0️⃣0⃣ Audit Setup/Preparation

The ideal setup and prep for an audit


First and foremost are the logistics of an audit. It is crucial to appropriately scope the time and # of collaborators necessary for an audit. Aside from auditor expertise, the main driver of audit quality and resulting security is simply the number of engineering hours invested.

It is always ideal to work with other auditors, no matter the size/complexity of the audit. For simple projects, two auditors are almost always enough. For larger, more complex projects, more auditors may be necessary.

A ballpark rule of thumb is: 1 auditor per ~2,000 SLOC

This is a *rough* estimate, for projects with specialized logic such as advanced mathematics or financial concepts, this ballpark goes out the window.

Now, how much time should each auditor invest?

Each auditor should strive to cover the entire codebase and corroborate their findings with their colleagues.

The often mentioned 200 SLOC/hour may apply to simple contracts or decentralized contests where missing bugs/vulnerabilities is fine but doesn't hold for an audit of a large and complex protocol.

As the number of contracts in the system increase, the time necessary to audit each SLOC increases quadratically. For complex projects, this rate may drop to 100 SLOC/hour or even 50 SLOC/hour for especially nuanced/mission-critical code.

Additionally, be sure you are well-rested and have a clear mind throughout the audit. Overworking and not taking care of yourself will harm mental clarity and affect the quality of your auditing.


Gaining the appropriate context before an audit will save crucial time during the audit that can be used for more substantive review & analysis.

Learn about what the project is trying to accomplish and how it plans to accomplish that goal technically. If there is documentation for the project, pour over it before the audit begins.

Be sure to ask the team to provide any relevant documents such as specs, RFCs, or diagrams.

Learn about similar protocols that have been created and audited or exploited in the past. Read the previous audits or postmortems. E.g. if it is a DEX, research previous DEX models and familiarize yourself with the common vulnerabilities for DEXs.

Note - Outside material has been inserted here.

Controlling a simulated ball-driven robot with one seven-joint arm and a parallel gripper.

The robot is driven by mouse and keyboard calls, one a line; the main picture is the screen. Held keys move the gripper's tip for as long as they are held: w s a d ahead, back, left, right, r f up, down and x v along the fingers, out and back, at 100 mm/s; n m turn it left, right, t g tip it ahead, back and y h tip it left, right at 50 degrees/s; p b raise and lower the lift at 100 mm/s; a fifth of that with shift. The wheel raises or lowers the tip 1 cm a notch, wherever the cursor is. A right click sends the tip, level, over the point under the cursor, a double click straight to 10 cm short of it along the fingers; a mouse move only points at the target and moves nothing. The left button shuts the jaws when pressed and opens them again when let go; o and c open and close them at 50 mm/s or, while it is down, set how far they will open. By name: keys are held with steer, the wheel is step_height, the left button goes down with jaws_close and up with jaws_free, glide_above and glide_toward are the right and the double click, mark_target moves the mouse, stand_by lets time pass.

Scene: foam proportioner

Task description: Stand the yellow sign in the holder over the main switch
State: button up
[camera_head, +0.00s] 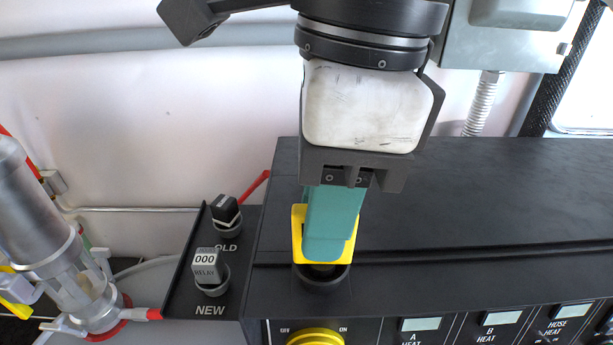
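The yellow sign (297,236) is upright at the black round holder (322,282) on the front ledge of the dark cabinet. My gripper (332,235) points down, its near teal finger covering the middle of the sign. Yellow shows on both sides of that finger and below it. The fingers appear closed on the sign, with the far finger mostly hidden. The sign's lower edge is at the holder's opening; I cannot tell whether it is seated inside. The main switch (315,338) is a yellow knob below the holder, between OFF and ON marks, cut by the frame's bottom edge.
A black side shelf (187,283) at left carries a relay (206,265) in the NEW socket and a dark relay (225,210) in the OLD one. A pump-like cylinder (40,225) stands far left. The cabinet top (490,200) is clear to the right.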

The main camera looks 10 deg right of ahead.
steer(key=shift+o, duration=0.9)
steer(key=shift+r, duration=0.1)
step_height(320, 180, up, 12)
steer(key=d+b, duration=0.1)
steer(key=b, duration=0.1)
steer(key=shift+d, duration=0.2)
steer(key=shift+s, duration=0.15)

Coordinate with your fellow auditors to pick a communication medium and cadence.

It is extremely helpful to have a group where all auditors can communicate about exploit ideas and share context on areas of the codebase.

A combination of 24/7 chat with scheduled calls to walk through leads on vulnerabilities/braindump has proved to be effective for the team at Guardian.

Tooling Setup

There are a few tools/resources you'll want to prepare before the audit begins that will help you throughout the process.

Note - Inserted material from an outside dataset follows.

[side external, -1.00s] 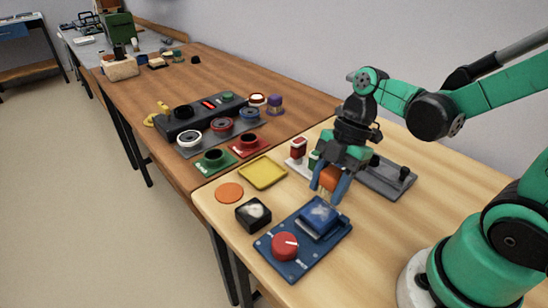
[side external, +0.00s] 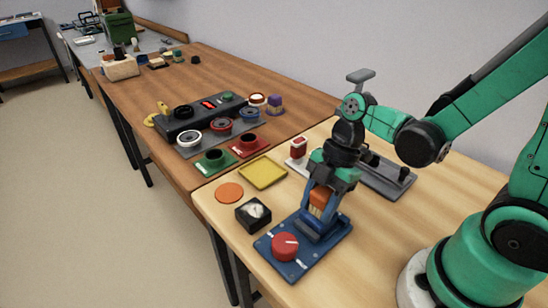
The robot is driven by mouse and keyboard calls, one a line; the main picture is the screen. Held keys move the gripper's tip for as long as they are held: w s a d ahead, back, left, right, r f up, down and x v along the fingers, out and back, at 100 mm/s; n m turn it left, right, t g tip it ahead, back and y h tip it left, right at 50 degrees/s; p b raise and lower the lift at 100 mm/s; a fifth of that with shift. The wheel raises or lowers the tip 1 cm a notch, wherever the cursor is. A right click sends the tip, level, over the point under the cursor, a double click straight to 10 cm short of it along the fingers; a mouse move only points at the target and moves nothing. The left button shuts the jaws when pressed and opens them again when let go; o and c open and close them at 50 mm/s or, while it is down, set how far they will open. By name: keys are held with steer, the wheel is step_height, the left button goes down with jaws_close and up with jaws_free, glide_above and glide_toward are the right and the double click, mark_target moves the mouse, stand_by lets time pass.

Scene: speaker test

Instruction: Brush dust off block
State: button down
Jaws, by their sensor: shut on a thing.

Firstly, you'll want to make sure you have an editor that can easily traverse the contracts, using something like IntelliJ or VSCode will allow you to click through and see the definition of each function/contract.

Next, you'll want to set up a findings document that you can share amongst all the auditors collaborating. The findings document acts as a bank of all findings, separated into their respective criticality, potentially with links to their corresponding PoCs.

A Forked TestSuite repo will be helpful for collaborating on tests and PoCs.

Finally, you'll want to take time to set up any infrastructure necessary for tools like Echidna, Manticore, Foundry, etc...

There will be a complete separate guide on security tooling. For the time being, these tools are considered out of scope for this handbook.